Posted by on Aug 4, 2017 in Articles, Blog | 0 comments

Several pieces of news have caught my attention in the last few days which have challenged my generally positive outlook on climate change issues. Despite this, I remain stubbornly optimistic about our ability to rise collectively to the challenges we face, as I will explain…. first though, the bad news…

 

Let’s start with the report from the BBC of a recent study by  Eun-Soon Im, Jeremy S. Pal, and Elfatih A. B. Eltahir. This considered an aspect of global warming which, I must admit, has passed me by – that is the impact of temperature on human survival. Not, I hasten to add, the conventional “dry bulb” temperature measurement we are all familiar with from weather forecasts (and which are hitting all-time highs in Europe in the last few days, in excess of 43 °C in Cordoba, in the south of Spain, for example) but rather the more esoteric “wet bulb” temperature.

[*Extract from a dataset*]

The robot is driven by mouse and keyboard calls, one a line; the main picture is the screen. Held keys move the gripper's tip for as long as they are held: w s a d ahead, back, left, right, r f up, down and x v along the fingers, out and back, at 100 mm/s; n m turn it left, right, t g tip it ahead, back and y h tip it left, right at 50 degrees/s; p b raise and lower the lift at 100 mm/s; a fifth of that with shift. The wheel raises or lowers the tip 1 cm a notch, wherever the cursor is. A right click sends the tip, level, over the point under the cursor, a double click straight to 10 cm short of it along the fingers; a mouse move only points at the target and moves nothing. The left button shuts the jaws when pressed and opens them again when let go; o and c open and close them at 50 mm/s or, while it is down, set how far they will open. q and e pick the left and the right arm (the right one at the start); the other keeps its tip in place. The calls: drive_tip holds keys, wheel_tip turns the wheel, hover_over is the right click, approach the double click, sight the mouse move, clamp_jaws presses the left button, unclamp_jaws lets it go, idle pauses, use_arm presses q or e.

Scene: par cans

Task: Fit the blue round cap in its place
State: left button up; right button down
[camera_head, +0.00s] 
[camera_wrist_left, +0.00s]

This measurement is the lowest temperature that can be achieved by evaporating water from a surface. In a low humidity environment, the wet bulb temperature can be considerably lower than the dry bulb temperature (as heat energy – aka latent heat – is needed to evaporate the liquid water, so lowering the temperature of the surface). As the moisture in the atmosphere rises, however, the potential for further evaporation decreases and so the wet bulb temperature approaches the dry bulb temperature until we reach 100% humidity, when both temperatures are the same.